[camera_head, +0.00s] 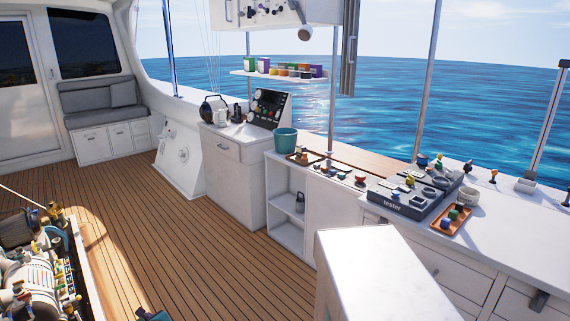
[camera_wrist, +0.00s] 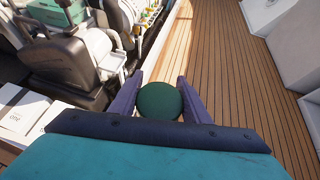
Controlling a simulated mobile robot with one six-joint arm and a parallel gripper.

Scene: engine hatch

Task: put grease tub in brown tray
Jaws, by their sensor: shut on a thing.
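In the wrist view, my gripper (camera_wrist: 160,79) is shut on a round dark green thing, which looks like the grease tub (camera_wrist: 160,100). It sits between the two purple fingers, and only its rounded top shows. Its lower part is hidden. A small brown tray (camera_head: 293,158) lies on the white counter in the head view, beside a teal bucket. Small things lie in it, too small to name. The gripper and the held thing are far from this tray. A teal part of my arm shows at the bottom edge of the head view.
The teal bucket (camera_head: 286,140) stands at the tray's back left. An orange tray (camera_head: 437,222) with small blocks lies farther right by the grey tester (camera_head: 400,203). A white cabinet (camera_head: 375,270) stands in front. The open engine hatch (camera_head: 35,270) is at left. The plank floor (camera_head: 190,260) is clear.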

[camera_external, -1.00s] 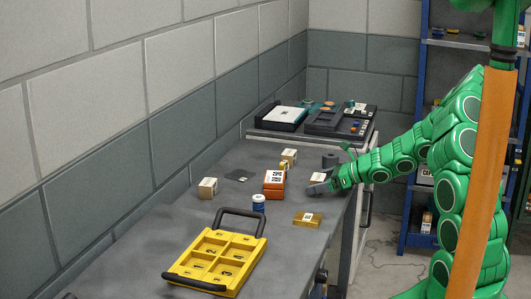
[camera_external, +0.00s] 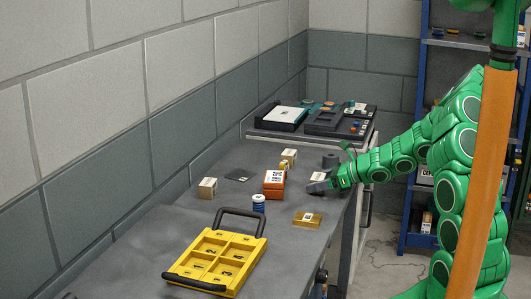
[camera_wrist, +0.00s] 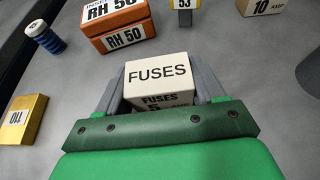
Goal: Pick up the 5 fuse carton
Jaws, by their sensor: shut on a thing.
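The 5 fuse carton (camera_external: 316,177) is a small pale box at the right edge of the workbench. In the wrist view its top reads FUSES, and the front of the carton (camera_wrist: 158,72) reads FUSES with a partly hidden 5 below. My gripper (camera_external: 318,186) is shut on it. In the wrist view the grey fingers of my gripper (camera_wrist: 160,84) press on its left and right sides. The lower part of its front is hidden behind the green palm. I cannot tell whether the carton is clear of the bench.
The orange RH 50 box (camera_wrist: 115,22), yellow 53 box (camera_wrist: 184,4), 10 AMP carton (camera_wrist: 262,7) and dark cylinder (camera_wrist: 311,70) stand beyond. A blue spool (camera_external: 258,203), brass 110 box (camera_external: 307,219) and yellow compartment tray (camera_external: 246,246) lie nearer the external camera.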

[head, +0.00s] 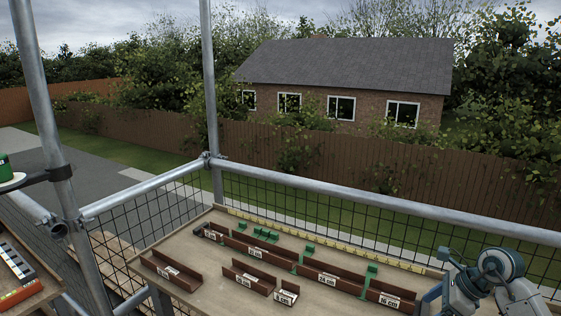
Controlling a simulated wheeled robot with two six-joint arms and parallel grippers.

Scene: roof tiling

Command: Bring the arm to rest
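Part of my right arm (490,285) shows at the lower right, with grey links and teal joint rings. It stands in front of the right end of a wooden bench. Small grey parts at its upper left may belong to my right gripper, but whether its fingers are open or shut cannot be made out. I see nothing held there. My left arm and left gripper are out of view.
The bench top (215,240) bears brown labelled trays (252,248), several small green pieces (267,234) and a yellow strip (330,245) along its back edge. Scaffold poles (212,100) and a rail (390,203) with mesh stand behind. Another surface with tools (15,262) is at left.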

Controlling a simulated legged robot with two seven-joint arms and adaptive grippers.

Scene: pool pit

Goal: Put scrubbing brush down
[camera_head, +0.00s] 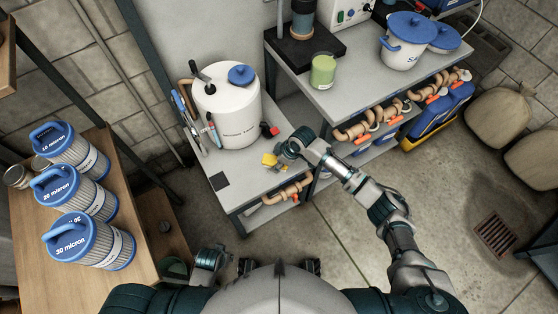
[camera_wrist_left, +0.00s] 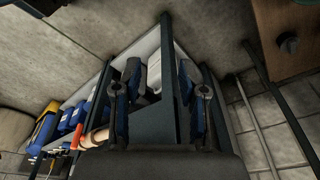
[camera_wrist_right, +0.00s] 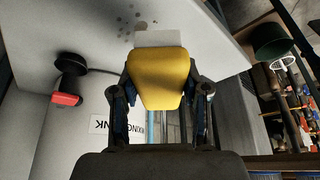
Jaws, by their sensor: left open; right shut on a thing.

→ Exercise
Look through the entries above; copy every line holding the string "robot".

→ Answer below
Controlling a simulated mobile robot with one six-joint arm and a parallel gripper.
Controlling a simulated wheeled robot with two six-joint arms and parallel grippers.
Controlling a simulated legged robot with two seven-joint arms and adaptive grippers.

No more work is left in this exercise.